L’invasion américaine de 2001 détermine la chute du régime des Talibans. En 2004, Edward Grazda entreprend son dernier voyage en Afghanistan. « Les Afghans sont un peuple merveilleux, et en 2001, tout le monde aimait les Américains. Mais ils ont fait une grande erreur, comme au Vietnam. A partir de 2002, l’implication des Etats-Unis n’a profité qu’aux entrepreneurs et aux fabricants d’armes. Cela n’a rien à voir avec une lutte pour en finir avec le ‘terrorisme’. »

Moudjahidines, prières de l’après-midi, Pakistan, 1982 © Edward Grazda
Femme mendiant, Kaboul, 1997 © Edward Grazda
Moudjahidines à Wageeza, Afghanistan, 1983 © Edward Grazda

Tandis que les Etats-Unis retirent en ce moment leurs forces, les Talibans gagnent à nouveau du terrain et sont même en train de reprendre le contrôle de l’Afghanistan, qu’ils avaient perdu au cours des 20 années de présence américaine.

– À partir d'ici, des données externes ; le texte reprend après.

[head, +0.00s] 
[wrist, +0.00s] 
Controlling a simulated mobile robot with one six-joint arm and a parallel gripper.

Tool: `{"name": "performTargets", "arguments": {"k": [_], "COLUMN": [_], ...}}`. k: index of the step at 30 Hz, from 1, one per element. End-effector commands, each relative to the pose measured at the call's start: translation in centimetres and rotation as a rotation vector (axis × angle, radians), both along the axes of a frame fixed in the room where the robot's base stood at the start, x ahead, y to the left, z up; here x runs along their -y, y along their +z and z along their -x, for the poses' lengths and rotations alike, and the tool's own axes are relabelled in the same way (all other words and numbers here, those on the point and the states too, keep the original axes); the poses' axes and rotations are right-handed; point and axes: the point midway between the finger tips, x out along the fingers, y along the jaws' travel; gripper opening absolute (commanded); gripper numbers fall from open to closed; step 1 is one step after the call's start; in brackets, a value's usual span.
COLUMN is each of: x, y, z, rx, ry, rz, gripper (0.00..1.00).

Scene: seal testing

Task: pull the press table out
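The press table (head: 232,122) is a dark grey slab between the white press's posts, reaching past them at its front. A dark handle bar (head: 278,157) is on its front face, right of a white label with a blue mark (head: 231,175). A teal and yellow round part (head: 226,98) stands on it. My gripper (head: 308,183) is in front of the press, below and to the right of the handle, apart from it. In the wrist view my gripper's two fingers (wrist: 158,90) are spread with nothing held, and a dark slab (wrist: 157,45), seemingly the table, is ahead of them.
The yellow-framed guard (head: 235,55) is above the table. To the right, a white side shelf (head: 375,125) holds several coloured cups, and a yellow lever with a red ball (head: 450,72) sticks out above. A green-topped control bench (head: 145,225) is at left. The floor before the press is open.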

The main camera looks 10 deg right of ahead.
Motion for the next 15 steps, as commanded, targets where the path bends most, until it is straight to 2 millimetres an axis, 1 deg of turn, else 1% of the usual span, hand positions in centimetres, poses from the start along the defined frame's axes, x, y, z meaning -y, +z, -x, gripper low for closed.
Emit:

Le travail d’Edward Grazda sur la guerre soviéto-afghane, illustrant la montée et la domination des Talibans, présente une vision de l’Afghanistan à une époque qui a eu un impact majeur sur le monde d’aujourd’hui et lui fait miroir. Ces photographies ne sont pas une prédiction de l’avenir, mais montre ce qui pourrait arriver si le monde n’apprenait pas du passé.

Les photographies de Grazda prises en Afghanistan ont été publiées dans deux livres, Afghanistan 1980 – 1989 (1990), et Afghanistan Diary 1992-2000 (2000). En septembre, PowerHouse Books publiera Asia Calling: A Photographer’s Notebook 1980 – 1997. Ce livre récapitule le travail d’Edward Grazda en Asie à cette période, alors que le continent est en pleine mutation. L’ouvrage comprend des photographies réalisées à Hong Kong, en Thaïlande, en Birmanie, au Vietnam, au Laos, en Inde, en Chine, au Pakistan et en Afghanistan.

Robert E. Gerhardt, Jr.

Robert Gerhardt est un photographe et journaliste qui vit à New York. Ses photos et ses écrits ont été publiés dans The Hong Kong Free Press, The Guardian, The New York Times et The Diplomat.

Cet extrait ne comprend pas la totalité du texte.